**MATERIAL**
============================================================

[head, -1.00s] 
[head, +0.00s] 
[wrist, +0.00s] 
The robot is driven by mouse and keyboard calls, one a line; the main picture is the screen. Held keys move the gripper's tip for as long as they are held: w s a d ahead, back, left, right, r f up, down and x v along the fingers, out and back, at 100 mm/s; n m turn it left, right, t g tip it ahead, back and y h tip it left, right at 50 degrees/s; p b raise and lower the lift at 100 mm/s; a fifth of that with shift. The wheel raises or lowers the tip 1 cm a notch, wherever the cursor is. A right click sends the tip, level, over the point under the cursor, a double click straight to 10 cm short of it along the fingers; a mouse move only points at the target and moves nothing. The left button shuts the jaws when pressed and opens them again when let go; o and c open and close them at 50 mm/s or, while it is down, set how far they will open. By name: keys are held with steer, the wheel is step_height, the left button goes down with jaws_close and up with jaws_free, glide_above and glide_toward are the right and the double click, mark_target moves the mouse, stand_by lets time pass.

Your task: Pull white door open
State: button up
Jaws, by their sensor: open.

============================================================

**CHALLENGE**
Write out every line of the data that holds the word "open".

**FULL ANSWER**
The robot is driven by mouse and keyboard calls, one a line; the main picture is the screen. Held keys move the gripper's tip for as long as they are held: w s a d ahead, back, left, right, r f up, down and x v along the fingers, out and back, at 100 mm/s; n m turn it left, right, t g tip it ahead, back and y h tip it left, right at 50 degrees/s; p b raise and lower the lift at 100 mm/s; a fifth of that with shift. The wheel raises or lowers the tip 1 cm a notch, wherever the cursor is. A right click sends the tip, level, over the point under the cursor, a double click straight to 10 cm short of it along the fingers; a mouse move only points at the target and moves nothing. The left button shuts the jaws when pressed and opens them again when let go; o and c open and close them at 50 mm/s or, while it is down, set how far they will open. By name: keys are held with steer, the wheel is step_height, the left button goes down with jaws_close and up with jaws_free, glide_above and glide_toward are the right and the double click, mark_target moves the mouse, stand_by lets time pass.
Your task: Pull white door open
Jaws, by their sensor: open.

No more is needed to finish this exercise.